How are my efforts received? Well, here is a review of my work by Danish economist Karen Helveg Petersen.
You can make up your own mind.
Anyway, here are the top ten posts from my blog this year, as measured by the number of viewings. And as you might expect from a blog that concentrates on Marxist economics and on a Marxist perspective on the world capitalist economy, my blog viewers are mostly interested in Marxist economic theory and its critique of political economy.
The top posts of the year were on Modern Monetary Theory (MMT).

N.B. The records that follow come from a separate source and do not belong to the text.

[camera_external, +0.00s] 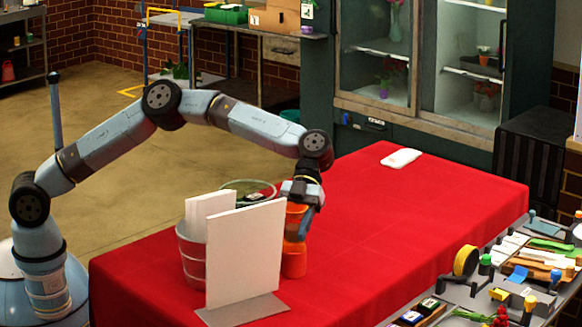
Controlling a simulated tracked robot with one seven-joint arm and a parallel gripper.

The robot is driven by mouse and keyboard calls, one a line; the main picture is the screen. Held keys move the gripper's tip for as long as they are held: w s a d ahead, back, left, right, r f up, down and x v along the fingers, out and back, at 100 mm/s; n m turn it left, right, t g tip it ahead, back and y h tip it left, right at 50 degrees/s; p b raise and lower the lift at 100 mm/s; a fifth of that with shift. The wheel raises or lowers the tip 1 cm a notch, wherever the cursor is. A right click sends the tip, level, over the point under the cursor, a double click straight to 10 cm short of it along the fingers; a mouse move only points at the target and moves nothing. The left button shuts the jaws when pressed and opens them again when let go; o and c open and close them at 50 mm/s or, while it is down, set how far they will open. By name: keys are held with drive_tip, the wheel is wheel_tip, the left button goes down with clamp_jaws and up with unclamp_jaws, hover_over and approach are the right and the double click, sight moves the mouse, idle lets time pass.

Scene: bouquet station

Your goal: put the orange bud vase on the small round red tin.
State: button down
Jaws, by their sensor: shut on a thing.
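The orange bud vase (297,222) is upright over the red cloth. My gripper (299,206) is shut on its upper part from above. A white upright panel hides the left edge of both.
The white panel (245,255) stands on a grey foot just left of the vase. Behind it are a metal bucket (191,255) and a round clear dish (248,186). A folded white cloth (401,158) lies far back. The red table's right side (420,220) is clear.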

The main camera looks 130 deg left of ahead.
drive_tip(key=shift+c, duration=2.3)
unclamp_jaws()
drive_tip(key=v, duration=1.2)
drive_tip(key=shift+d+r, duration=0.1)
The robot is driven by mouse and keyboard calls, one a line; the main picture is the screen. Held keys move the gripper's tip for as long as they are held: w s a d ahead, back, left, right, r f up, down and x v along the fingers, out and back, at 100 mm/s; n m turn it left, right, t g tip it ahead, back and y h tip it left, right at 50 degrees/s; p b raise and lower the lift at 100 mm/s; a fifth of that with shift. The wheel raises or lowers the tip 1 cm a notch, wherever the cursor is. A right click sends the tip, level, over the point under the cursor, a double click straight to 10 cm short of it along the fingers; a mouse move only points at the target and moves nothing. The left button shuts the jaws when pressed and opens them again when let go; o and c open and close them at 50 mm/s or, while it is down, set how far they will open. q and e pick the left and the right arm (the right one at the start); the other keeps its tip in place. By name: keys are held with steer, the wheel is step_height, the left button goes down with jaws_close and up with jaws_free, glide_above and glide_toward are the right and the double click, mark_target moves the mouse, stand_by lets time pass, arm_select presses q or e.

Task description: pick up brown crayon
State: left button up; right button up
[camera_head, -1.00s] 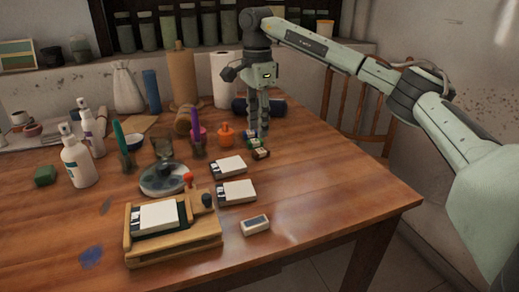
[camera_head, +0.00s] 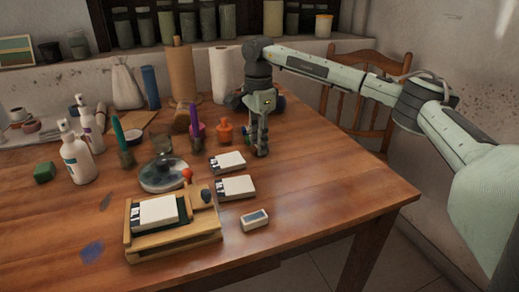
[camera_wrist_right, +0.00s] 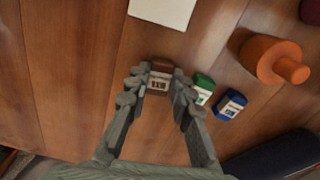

MMT has become the flavour of the year as the economic theory of anti-austerity economics, if not anti-capitalist.
Having been confined to the esoteric fringe of even heterodox economics, MMT really kicked off when the US left-wing Democrat Alexandria Ocasio-Cortez started promoting the theory as the basis for economic policy; and a leading MMT exponent discussed the theory with UK Labour’s left-wing economics and finance leader, John McDonnell.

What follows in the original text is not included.